— TASK INSTRUCTIONS —
Take the lines from the one with "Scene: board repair" through the one with "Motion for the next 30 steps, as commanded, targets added", both ends kept, and reproduce them exactly without the pictures.
** Start **
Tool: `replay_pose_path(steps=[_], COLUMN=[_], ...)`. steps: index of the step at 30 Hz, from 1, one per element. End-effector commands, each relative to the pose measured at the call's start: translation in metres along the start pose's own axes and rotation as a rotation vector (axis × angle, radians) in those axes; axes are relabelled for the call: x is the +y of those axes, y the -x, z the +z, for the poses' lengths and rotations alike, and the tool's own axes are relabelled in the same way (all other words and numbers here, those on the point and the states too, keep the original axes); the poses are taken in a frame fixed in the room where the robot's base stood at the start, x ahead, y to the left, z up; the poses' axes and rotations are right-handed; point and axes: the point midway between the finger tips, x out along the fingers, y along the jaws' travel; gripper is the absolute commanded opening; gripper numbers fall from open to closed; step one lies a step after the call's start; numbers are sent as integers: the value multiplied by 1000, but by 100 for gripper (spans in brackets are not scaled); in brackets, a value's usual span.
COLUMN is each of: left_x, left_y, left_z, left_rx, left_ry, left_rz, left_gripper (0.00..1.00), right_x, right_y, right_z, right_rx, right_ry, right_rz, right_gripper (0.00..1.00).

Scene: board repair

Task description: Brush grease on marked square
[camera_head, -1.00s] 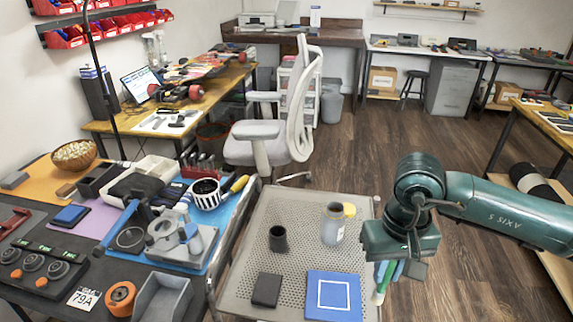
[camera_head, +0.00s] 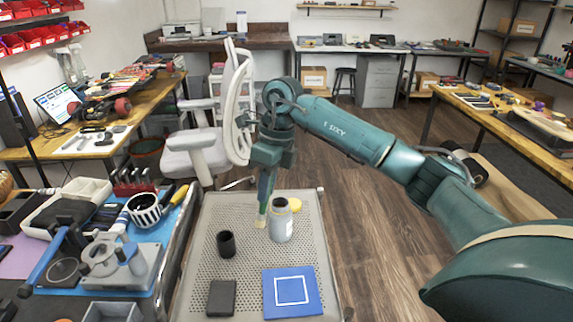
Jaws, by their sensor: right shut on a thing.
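My right gripper (camera_head: 266,188) points down over the far part of the perforated tray (camera_head: 200,270), shut on a brush (camera_head: 261,221). The brush's pale bristle end hangs just left of an open grey jar (camera_head: 281,222) with a white label; whether it touches the tray is unclear. The handle is mostly hidden by the gripper. A blue plate (camera_head: 271,307) with a white outlined square (camera_head: 292,290) lies flat at the tray's front right. My left gripper is not in view.
A black cup (camera_head: 226,243) and a black block (camera_head: 221,298) stand on the tray's left side. A crowded workbench (camera_head: 100,232) adjoins the tray on the left. A white chair (camera_head: 215,130) stands behind.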

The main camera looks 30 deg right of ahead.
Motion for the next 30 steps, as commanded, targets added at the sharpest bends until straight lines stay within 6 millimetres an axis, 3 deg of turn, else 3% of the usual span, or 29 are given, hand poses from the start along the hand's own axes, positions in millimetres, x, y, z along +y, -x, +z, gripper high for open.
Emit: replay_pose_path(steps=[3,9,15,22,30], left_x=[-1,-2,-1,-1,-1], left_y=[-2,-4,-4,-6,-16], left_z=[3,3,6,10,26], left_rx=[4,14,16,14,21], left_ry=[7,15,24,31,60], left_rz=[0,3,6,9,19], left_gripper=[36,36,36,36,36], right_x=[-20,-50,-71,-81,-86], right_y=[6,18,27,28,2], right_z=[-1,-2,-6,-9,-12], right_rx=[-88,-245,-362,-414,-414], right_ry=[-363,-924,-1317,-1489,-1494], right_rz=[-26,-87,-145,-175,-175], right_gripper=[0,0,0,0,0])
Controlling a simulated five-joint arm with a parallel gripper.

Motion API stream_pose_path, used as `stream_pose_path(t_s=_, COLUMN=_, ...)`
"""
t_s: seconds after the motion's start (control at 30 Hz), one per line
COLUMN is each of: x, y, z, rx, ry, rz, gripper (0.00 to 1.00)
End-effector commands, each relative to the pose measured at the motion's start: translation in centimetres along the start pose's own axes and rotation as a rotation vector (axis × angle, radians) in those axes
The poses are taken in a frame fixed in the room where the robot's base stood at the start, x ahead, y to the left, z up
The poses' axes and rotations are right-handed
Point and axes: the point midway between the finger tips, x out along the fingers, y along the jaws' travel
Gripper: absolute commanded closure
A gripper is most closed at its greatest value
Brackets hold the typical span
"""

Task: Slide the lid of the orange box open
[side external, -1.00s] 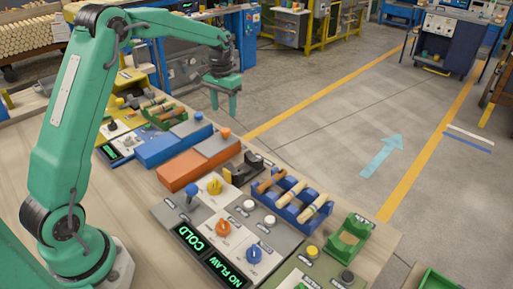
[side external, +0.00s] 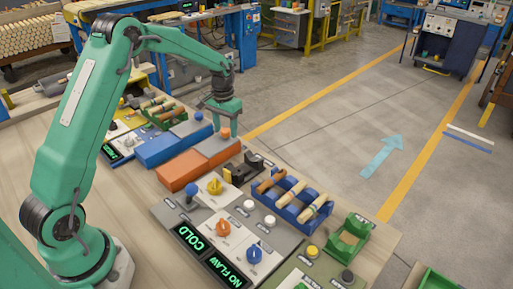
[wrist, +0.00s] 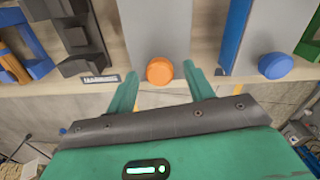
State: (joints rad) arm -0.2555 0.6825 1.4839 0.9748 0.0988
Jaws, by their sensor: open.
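The orange box (side external: 178,174) lies on the table with its grey lid (side external: 214,147) on the end farther from my base. An orange knob (side external: 225,133) stands on the lid's outer end. In the wrist view the knob (wrist: 160,71) sits between the two green fingers, with the grey lid (wrist: 155,28) running away behind it. My gripper (side external: 225,126) is open and low at the knob, one finger on each side. In the wrist view, my gripper (wrist: 164,72) shows a gap between each fingertip and the knob.
A blue box (side external: 158,150) with a grey lid and blue knob (wrist: 275,65) lies close beside the orange one. A dark stand (side external: 246,167) is on the other side. A blue rack (side external: 294,204) holds wooden pieces. The table edge is near the knob.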

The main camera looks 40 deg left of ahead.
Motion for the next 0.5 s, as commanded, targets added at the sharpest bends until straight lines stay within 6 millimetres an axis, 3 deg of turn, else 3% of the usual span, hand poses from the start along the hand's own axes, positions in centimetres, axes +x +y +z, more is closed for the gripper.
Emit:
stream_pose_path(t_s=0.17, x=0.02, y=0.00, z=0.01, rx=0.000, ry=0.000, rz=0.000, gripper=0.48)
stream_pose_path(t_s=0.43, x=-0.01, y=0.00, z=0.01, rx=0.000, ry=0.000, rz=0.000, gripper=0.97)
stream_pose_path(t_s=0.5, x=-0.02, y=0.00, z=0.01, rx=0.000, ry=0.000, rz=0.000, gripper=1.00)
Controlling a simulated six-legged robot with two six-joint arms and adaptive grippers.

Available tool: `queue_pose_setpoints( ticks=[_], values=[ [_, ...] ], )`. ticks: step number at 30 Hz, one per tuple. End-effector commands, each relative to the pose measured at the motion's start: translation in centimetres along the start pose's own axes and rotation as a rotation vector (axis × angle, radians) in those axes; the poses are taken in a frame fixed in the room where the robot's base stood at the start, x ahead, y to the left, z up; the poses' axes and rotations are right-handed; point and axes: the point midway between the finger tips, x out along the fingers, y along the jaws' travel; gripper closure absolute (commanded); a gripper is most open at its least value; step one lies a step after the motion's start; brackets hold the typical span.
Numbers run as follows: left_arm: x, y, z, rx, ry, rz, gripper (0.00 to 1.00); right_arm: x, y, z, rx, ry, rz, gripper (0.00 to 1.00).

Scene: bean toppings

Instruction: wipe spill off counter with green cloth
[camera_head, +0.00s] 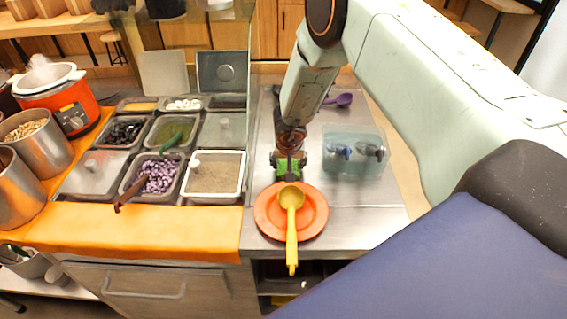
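My right gripper (289,160) reaches down from the upper right to the steel counter (365,215), just behind the orange plate. The green cloth (290,171) shows as a small bright green patch at its fingertips. Most of the cloth is hidden by the gripper. I cannot tell whether the fingers are shut on it or only over it. I cannot make out a spill on the bare steel that shows. My left gripper is not in view.
An orange plate (316,222) with a yellow ladle (291,225) stands near the counter's front edge. A clear bin (353,168) holding scoops and a purple spoon (343,100) are to the right. Topping pans (214,197) and an orange cooker (68,103) fill the left.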

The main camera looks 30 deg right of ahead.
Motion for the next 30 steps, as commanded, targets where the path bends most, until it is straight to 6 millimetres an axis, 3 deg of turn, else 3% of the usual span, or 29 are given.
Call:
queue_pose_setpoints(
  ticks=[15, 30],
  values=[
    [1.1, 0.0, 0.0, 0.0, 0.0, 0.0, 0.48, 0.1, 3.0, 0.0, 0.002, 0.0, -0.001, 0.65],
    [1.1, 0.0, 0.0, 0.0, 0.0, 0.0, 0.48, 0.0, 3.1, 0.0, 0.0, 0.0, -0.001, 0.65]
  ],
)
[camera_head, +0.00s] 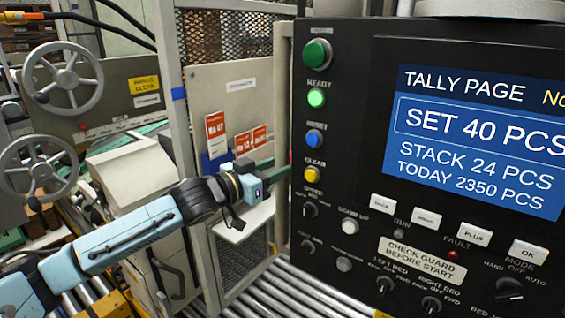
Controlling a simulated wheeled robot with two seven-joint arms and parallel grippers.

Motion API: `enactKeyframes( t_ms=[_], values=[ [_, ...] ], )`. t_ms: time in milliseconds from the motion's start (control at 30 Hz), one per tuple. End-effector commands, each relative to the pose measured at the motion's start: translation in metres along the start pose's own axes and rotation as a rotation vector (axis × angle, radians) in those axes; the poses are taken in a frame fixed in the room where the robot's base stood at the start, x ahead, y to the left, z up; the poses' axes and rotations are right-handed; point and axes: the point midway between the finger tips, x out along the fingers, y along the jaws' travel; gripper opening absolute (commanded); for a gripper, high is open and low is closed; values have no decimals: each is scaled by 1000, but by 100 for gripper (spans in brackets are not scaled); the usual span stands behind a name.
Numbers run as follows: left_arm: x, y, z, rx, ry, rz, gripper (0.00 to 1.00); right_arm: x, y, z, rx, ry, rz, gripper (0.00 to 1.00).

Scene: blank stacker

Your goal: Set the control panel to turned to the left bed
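The control panel (350,120) is a large black box filling the right side of the head view. A small selector switch (384,286) sits low on it, under the label LEFT BED. A similar switch (432,305) under RIGHT BED is to its right, at the lower picture edge. The exact setting of both is too small to tell. My left gripper (270,178) is beside the panel's left edge, up and left of the LEFT BED switch and apart from it. Its fingers are small and dark, and I cannot tell if they are open. My right gripper is not in view.
The panel also has a screen (480,140), a column of round buttons including a green lamp (316,98), white keys (475,235) and a MODE knob (509,289). A roller conveyor (300,290) runs below. A mesh guard frame (240,85) and handwheels (64,79) stand behind my arm.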

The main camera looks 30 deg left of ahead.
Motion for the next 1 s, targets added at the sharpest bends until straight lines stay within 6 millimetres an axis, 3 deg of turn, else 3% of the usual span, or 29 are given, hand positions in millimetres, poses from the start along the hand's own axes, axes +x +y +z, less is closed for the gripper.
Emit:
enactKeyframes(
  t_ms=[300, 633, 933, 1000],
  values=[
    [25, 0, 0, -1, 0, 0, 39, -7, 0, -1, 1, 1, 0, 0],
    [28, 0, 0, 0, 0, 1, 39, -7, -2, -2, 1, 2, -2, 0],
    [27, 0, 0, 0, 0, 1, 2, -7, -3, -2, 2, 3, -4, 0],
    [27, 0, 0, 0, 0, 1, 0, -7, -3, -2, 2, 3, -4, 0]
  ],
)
** End **
— ANSWER FOR THE TASK —
Scene: board repair

Task description: Brush grease on marked square
[camera_head, -1.00s] 
[camera_head, +0.00s] 
Jaws, by their sensor: right shut on a thing.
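My right gripper (camera_head: 266,188) points down over the far part of the perforated tray (camera_head: 200,270), shut on a brush (camera_head: 261,221). The brush's pale bristle end hangs just left of an open grey jar (camera_head: 281,222) with a white label; whether it touches the tray is unclear. The handle is mostly hidden by the gripper. A blue plate (camera_head: 271,307) with a white outlined square (camera_head: 292,290) lies flat at the tray's front right. My left gripper is not in view.
A black cup (camera_head: 226,243) and a black block (camera_head: 221,298) stand on the tray's left side. A crowded workbench (camera_head: 100,232) adjoins the tray on the left. A white chair (camera_head: 215,130) stands behind.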

The main camera looks 30 deg right of ahead.
Motion for the next 30 steps, as commanded, targets added at the sharpest bends until straight lines stay within 6 millimetres an axis, 3 deg of turn, else 3% of the usual span, or 29 are given, hand poses from the start along the hand's own axes, positions in millimetres, x, y, z along +y, -x, +z, gripper high for open.

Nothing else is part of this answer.